Anak merupakan mutiara hati dalam keluarga, itulah sejatinya posisi anak dalam keluarga. Namun bagaimana dengan anak - anak yang lahir dalam lingkungan keluarga miskin, tentunya mereka diperhadapkan dengan kasus kesulitan Ekonomi, dan inilah yang menjadi permasalahan sehingga kemiskinan tersebut membuat hak - hak anak menjadi terkekang, bahkan hilang.
Seyogyanya anak adalah harta sekaligus karunia terbesar yang Tuhan berikan kepada setiap orang tua. Sayangnya, sebagian orang tua dan oknum tak bertanggung jawab salah dalam menafsirkan makna harta itu sendiri. Banyak dari mereka yang menganggap anak adalah “harta” yang bisa dipindahtangankan dan ditukar dengan sekantung uang..
Dalam pandangan Islam, misalnya, anak juga dipandang sebagai amanah dari Tuhan Yang Maha Esa yang diberikan kepada orangtuanya. Sebagai amanah, anak sudah seharusnya memiliki hak untuk mendapatkan pemeliharaan, perawatan, pembimbingan, dan pendidikan.

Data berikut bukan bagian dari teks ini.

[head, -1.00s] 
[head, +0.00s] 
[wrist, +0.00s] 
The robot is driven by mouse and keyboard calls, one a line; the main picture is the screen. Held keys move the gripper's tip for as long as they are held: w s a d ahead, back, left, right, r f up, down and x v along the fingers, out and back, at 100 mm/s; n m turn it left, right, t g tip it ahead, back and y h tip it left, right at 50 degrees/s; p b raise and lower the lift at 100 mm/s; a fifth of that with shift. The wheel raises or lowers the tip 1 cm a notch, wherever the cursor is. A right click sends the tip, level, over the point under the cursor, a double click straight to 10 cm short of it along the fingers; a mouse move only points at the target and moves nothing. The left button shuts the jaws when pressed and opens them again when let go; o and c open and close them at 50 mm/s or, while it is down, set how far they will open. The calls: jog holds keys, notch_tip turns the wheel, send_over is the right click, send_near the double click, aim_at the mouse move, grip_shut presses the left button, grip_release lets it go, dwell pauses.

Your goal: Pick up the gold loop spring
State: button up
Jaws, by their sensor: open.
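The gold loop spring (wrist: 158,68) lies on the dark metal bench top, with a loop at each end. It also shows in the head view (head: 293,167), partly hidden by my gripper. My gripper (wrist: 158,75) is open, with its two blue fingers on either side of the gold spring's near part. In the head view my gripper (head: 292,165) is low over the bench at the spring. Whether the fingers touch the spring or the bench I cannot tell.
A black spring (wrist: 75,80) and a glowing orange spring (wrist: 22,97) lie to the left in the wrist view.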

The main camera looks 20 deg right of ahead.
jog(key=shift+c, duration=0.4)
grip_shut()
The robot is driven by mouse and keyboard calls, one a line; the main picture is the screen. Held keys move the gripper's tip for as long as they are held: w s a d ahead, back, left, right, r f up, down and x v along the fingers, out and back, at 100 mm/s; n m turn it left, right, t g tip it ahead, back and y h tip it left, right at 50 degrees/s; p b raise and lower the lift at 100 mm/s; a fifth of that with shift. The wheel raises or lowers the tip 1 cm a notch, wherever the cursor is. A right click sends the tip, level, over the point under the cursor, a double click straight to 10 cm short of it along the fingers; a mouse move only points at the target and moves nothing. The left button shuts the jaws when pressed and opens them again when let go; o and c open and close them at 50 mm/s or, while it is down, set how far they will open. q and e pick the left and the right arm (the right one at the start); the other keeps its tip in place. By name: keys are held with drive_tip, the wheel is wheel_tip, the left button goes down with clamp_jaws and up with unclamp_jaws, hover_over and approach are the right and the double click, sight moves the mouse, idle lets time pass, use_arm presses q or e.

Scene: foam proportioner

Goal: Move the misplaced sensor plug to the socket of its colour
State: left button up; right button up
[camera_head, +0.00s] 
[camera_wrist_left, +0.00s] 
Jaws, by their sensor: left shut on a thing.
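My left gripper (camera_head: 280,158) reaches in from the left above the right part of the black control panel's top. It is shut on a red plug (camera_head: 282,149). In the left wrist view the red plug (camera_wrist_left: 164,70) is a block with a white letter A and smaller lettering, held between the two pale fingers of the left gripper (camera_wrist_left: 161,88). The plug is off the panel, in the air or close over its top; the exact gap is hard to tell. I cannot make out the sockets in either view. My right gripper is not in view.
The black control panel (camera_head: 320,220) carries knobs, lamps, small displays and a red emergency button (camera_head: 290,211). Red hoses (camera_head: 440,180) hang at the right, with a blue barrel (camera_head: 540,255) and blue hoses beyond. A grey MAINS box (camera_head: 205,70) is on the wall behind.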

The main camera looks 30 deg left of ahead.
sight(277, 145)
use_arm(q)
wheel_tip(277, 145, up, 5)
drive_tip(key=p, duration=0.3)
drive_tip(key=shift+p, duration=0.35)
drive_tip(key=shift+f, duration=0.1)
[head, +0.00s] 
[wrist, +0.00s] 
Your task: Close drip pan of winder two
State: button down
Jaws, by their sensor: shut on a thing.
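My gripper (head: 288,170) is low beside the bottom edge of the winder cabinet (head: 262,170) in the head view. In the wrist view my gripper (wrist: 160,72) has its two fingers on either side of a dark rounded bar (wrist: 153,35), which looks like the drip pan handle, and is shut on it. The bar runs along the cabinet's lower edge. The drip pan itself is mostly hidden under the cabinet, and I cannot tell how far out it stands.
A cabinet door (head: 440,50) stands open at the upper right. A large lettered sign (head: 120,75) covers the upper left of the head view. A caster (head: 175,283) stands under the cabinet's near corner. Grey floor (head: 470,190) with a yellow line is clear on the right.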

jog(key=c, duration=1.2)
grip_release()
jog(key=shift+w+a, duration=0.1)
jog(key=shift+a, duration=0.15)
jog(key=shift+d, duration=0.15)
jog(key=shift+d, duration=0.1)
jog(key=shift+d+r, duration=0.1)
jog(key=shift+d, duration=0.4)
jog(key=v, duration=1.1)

Sampai saat ini pun masyarakat Indonesia masih menganggap bahwa anak-anak bekerja dalam konteks membantu orang-tua, juga proses pembelajaran anak menjadi dewasa, dan apada masa depan sebagai bekal kehidupan yang mandiri. Namun, belakangan banyak orangtua yang juga memperkerjakan anak tanpa mempertimbangkan kepentingan anak, tetapi semata-semata
untuk memenuhi ambisi orangtua.
Para aktivis perlindungan anak memperkirakan jumlah anak dipekerjakan mencapai 60.000 hingga 120.000 orang, sementara ILO sebagaimana dikutip KPAI memperkirakan jumlah pekerja anak mencapai 2.685 juta anak.
Undang-undang Nomor 23 Tahun 2003 tentang Perlindungan Anak merupakan peraturan khusus yang mengatur mengenai masalah anak. Tujuan dari perlindungan anak sendiri disebutkan dalam Pasal 3 UU No. 23/ 2003 : “Perlindungan anak bertujuan untuk menjamin terpenuhinya hak-hak anak agar dapat hidup, tumbuh, berkembang, dan berpartisipasi secara optimal sesuai dengan harkat dan martabat kemanusiaan, serta mendapat perlindungan dari kekerasan dan diskriminasi, demi terwujudnya anak Indonesia yang berkualitas, berakhlak mulia, dan sejahtera.”
Disebutkan juga dalam Pasal 4 UU No. 23 Tahun 2003 tentang hak dari anak yang menyebutkan bahwa : “Setiap anak berhak untuk dapat hidup, tumbuh, berkembang, dan berpartisipasi secara wajar sesuai dengan harkat dan martabat kemanusiaan, serta mendapat perlindungan dari kekerasan dan diskriminasi.”
Pengingkaran terhadap kemuliaan hak asasi seorang anak akan terjadi apabila ada seseorang yang tidak lagi memandang seorang anak sebagai sebuah subyek yang sama dengan dirinya, akan tetapi lebih pada sebagai sebuah obyek yang bisa diperjualbelikan demi keuntungan pribadi.
Permasalahan
Pada masyarakat ekonomi lemah dan kurang berpendidikan, persoalan yang dihadapi anak adalah buruh anak atau anak bekerja layaknya orang dewasa untuk membantu perekonomian keluarga. Mereka bekerja untuk mencari uang karena paksaa kondisi ekonomi dan ada juga karena dipekerjakan oleh orangtua mereka.
Meningkatnya jumlah kasus perdagangan anak memperlihatkan korelasi antara krisis ekonomi dari segi pendidikan dan ketenagakerjaan di Indonesia. Sekretaris Jenderal Komnas Anak mengemukakan bahwa Indonesia merupakan pemasok perdagangan anak dan wanita (trafficking) terbesar di Asia Tenggara.
Berdasarkan penelitian yang dilakukan lembaganya, terdapat sekitar 200 sampai 300 ribu Pekerja Seks Komersil (PSK) berusia dibawah usia 18 tahun. Tak Cuma di dalam negeri, mereka juga memasok kebutuhan di Asia Tenggara.
Berdasarkan beberapa data yang telah dipaparkan, maka kami mencoba mengangkat permasalahan perihal : Bagaimana karakteristik anak yang diperdagangkan? dan Apa kebijakan yang terkait dengan anak yang diperdagangkan ?.
Inilah yang menjadi permasalahan kita bersama, sekarang yang difikirkan adalah bagaimana agar permasalahan kasus perdagangan anak ini dapat dicegah bahkan pelakunya diserahkan ke pihak berwenang.